▶ **Task objective**: Your task is to quote, unchanged, only the lines from the one with "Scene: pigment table" through the one with "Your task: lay", both ends included.

::::::::::

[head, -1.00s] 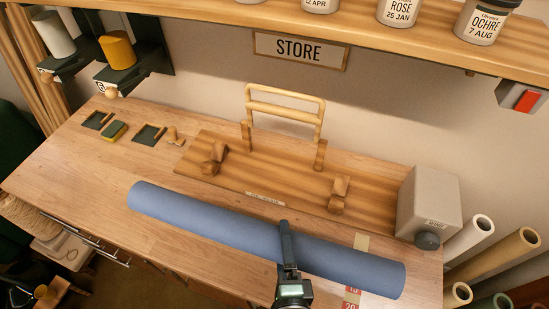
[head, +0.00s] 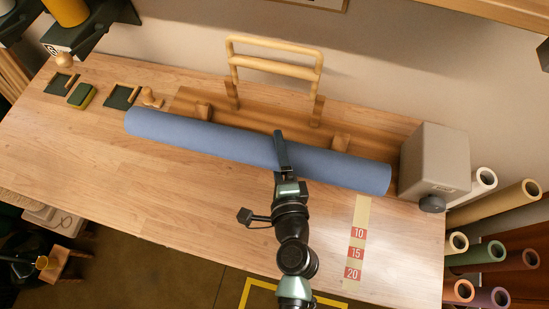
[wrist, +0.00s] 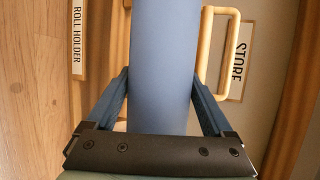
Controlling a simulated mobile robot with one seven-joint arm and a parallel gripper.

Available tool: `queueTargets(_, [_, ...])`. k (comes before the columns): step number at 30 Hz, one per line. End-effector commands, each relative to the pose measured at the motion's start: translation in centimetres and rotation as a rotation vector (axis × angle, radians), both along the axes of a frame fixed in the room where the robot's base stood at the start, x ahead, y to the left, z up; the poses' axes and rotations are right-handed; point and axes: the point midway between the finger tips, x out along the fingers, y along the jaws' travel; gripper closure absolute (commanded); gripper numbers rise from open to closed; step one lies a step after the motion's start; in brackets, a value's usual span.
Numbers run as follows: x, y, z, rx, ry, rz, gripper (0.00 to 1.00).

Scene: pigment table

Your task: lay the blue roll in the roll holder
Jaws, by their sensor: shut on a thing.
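The long blue roll (head: 200,134) lies crosswise in the head view, over the front part of the wooden roll holder (head: 268,119). It appears raised above the table. My gripper (head: 280,140) is shut around the roll, right of its middle. In the wrist view the roll (wrist: 162,60) sits between both fingers (wrist: 160,95). The holder's left support (head: 203,110) and right support (head: 341,142) show behind the roll. The roll hides the board's front, so I cannot tell whether it touches the supports. The holder's label (wrist: 78,38) shows in the wrist view.
A wooden rail frame (head: 275,50) stands behind the holder. A grey box (head: 435,158) with a dark knob stands just beyond the roll's right end. Small dark trays (head: 122,97) and a green block (head: 81,95) lie at left. The front table is clear around a numbered strip (head: 361,215).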

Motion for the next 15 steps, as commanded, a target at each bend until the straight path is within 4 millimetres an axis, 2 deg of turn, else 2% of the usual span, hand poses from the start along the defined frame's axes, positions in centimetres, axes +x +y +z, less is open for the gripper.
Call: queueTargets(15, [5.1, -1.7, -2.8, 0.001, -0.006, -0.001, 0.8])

::::::::::

▶ **Solution for this task**:
Scene: pigment table

Your task: lay the blue roll in the roll holder

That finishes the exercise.